Introduction
The private press books on show are all hand-crafted: printed on fine paper, bound individually, limited in issue number, and almost all contain fine illustrative matter, usually wood-cuts or engravings. With such superb productions, it is inevitable that a number of well-known illustrators were commissioned to illustrate these books. Such artists include Eric Gill, Blair Hughes-Stanton, and the Dunedin-born John Buckland Wright.
The books define the notion of a private press, which is an unofficial press that runs not for profit, but to produce works of some aesthetic merit for a restricted audience. Enthusiasm for printing is clearly a prerequisite and most presses are informed by a strong craft ethic. Not normally seen in bookshops, they are simply stunning.
Presses featured include the Kelmscott Press, founded by William Morris, the ‘Father of the Arts and Craft Movement’, the Doves Press, and Lucien Pissarro’s Eragny Press, to the Welsh Gregynog Press, the Ashendene Press, and local New Zealand operations such as Caxton Press and The Pear Tree Press.
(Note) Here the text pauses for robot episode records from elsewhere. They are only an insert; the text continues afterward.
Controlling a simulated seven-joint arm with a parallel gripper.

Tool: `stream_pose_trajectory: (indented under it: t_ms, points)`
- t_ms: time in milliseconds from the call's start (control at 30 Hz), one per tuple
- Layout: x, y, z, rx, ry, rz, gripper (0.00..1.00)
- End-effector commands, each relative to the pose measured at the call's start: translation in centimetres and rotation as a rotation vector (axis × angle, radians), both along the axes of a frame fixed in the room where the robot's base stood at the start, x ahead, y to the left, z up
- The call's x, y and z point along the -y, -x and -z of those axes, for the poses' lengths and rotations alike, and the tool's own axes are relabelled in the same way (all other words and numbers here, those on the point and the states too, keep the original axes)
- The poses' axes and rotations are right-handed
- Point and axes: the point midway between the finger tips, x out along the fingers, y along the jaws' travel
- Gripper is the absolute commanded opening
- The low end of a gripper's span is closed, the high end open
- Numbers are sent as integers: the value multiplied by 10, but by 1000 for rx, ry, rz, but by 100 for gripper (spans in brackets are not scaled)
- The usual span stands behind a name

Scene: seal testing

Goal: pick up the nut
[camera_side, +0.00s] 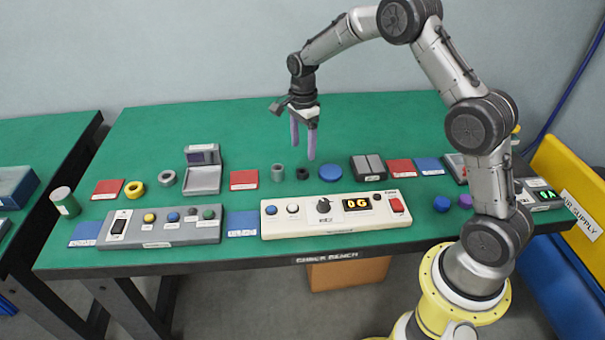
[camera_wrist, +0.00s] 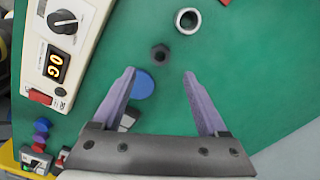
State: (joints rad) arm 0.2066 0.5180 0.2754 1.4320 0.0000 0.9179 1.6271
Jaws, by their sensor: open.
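The nut is a small dark hexagonal piece with a hole (camera_wrist: 161,54), lying flat on the green table. In the side view the nut (camera_side: 303,174) sits between a grey ring and a blue disc. My gripper (camera_side: 304,150) hangs above the table near the nut, fingers pointing down. In the wrist view my gripper (camera_wrist: 160,75) has its two purple fingers spread wide with nothing between them. The nut shows just past the fingertips, between their lines, and is not touched.
Near the nut are a grey ring (camera_wrist: 187,20) and a blue disc (camera_side: 330,172). A white control panel (camera_side: 345,229) with a knob and display stands in front. A grey double block (camera_side: 367,167) lies to the right. The table behind is clear.

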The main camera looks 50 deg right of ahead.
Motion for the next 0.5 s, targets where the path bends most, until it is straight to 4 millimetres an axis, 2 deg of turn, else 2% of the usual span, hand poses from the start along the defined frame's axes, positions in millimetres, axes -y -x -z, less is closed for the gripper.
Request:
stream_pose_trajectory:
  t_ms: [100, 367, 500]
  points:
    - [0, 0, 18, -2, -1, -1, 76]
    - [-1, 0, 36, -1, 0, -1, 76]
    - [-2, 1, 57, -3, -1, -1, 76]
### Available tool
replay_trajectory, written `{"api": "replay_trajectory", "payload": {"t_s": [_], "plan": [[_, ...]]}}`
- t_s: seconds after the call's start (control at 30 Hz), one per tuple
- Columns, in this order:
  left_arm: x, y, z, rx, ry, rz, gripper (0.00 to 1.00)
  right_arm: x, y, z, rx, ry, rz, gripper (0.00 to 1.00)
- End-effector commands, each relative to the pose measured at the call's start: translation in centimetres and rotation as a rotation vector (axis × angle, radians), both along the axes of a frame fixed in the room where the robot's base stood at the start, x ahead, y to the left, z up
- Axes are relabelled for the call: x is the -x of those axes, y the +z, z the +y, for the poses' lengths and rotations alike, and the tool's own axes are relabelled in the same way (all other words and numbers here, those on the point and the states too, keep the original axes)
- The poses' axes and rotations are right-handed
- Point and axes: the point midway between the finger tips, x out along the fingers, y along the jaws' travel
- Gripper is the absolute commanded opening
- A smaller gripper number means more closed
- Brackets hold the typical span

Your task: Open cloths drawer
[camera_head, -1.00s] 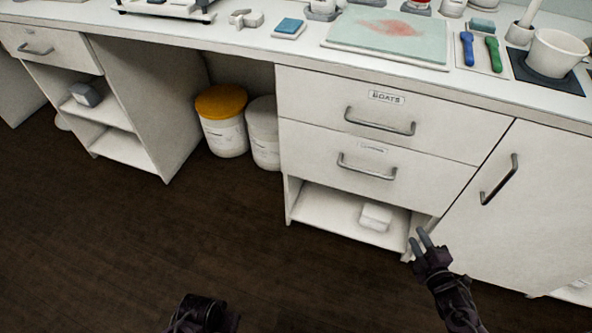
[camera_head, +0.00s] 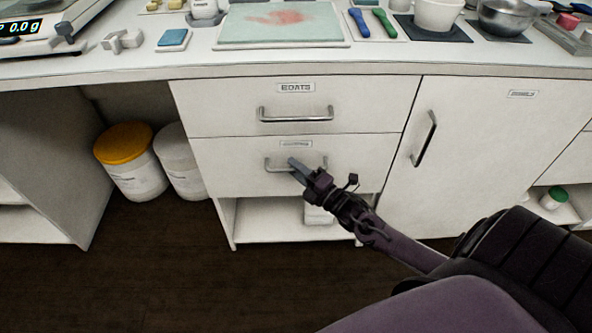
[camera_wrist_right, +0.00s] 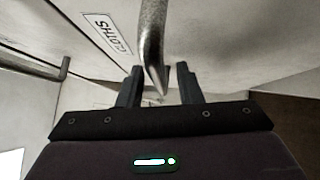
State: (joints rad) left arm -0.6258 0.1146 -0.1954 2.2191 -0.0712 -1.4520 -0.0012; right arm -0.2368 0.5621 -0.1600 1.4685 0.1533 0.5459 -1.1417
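The cloths drawer (camera_head: 230,167) is the lower of two white drawers. It is shut flush. Its label (camera_wrist_right: 112,33) reads CLOTHS in the right wrist view; it is too small to read in the head view. Its metal bar handle (camera_head: 276,168) is partly hidden by my right gripper (camera_head: 297,167). In the right wrist view the handle (camera_wrist_right: 152,45) reaches between the fingertips of my right gripper (camera_wrist_right: 159,83), with gaps on both sides. That gripper is open. My left gripper is not in view.
The BOATS drawer (camera_head: 221,110) above is shut, with its own handle (camera_head: 295,115). A cupboard door (camera_head: 470,150) stands to the right. Below is an open shelf (camera_head: 265,228) with a white item. Tubs (camera_head: 137,172) stand left. The counter (camera_head: 120,69) above holds various items.

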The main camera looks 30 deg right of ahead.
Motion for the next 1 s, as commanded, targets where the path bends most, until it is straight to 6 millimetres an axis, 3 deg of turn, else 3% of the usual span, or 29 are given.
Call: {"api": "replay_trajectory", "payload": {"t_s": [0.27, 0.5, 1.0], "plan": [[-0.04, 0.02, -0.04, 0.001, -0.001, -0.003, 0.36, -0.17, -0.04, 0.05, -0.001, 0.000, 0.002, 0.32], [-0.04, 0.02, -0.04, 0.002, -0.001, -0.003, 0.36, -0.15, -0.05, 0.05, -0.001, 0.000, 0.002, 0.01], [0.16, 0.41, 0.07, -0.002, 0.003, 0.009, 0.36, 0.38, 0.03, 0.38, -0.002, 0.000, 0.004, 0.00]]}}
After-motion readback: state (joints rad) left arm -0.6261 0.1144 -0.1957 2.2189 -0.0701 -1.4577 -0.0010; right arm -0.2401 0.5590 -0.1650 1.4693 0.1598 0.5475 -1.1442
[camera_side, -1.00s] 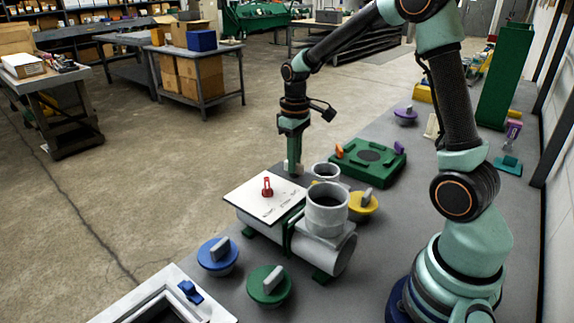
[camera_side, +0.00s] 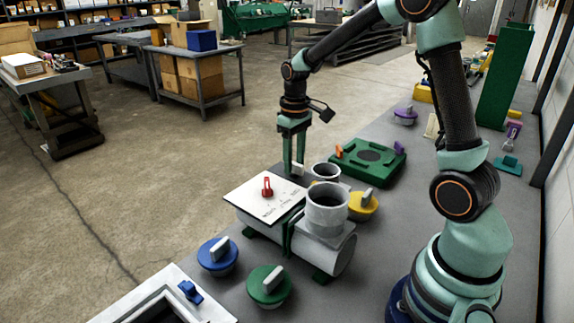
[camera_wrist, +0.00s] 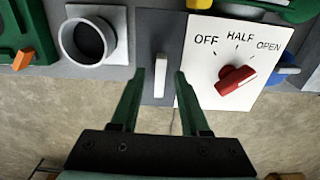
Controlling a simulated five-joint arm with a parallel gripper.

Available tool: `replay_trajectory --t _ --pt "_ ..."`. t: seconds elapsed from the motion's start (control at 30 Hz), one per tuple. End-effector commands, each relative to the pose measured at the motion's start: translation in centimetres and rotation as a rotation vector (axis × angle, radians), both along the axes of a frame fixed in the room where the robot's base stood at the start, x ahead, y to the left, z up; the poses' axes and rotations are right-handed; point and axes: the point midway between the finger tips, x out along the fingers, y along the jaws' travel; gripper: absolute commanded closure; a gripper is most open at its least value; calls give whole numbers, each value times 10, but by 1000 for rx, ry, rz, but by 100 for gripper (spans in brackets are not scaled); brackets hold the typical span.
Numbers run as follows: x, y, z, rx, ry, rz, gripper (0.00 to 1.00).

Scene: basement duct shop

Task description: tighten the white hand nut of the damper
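The white hand nut (camera_wrist: 159,76) shows in the wrist view as a narrow upright bar on a dark grey strip, beside the white dial plate (camera_wrist: 232,57). My gripper (camera_wrist: 160,72) is open, with one fingertip on each side of the nut and a visible gap to both. In the side view my gripper (camera_side: 294,170) points down behind the dial plate (camera_side: 264,198), and the nut (camera_side: 299,170) shows small and pale at its fingertips. The damper's grey duct (camera_side: 323,252) lies in front. A red handle (camera_wrist: 235,80) sits on the plate marked OFF, HALF, OPEN.
A grey round collar (camera_side: 326,172) stands close to the right of my gripper, and a taller pipe stub (camera_side: 327,207) in front. A green fixture (camera_side: 368,158) is behind right. Blue (camera_side: 217,256), green (camera_side: 268,286) and yellow (camera_side: 363,206) knobs stand around the duct.

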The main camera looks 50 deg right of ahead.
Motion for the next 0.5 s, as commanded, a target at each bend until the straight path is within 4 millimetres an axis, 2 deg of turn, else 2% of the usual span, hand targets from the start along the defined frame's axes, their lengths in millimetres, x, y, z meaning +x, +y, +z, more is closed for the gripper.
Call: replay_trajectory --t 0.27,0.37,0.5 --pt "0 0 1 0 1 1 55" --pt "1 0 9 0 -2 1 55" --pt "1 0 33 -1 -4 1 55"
Notable items on display include The Tale of King Coustans (1894), an original Kelmscott production, a Rampant Lion Press printing of Samuel Johnson’s The Vanity of Human Wishes (1984), Robert Louis Stevenson’s Prayers (1999), a 1993 spread featuring Rimbaud’s poem Voyelles (Vowels), Judith Haswell’s painstaking three year production of Potsherds and Geraniums (1988-91), and Alan Loney’s experimental Dawn/Water (1979) and Squeezing the Bones (1983).
The 41 examples on display are a select sample from Special Collections, University of Otago Library, and the Alfred and Isabel Reed Collection, Dunedin Public Library.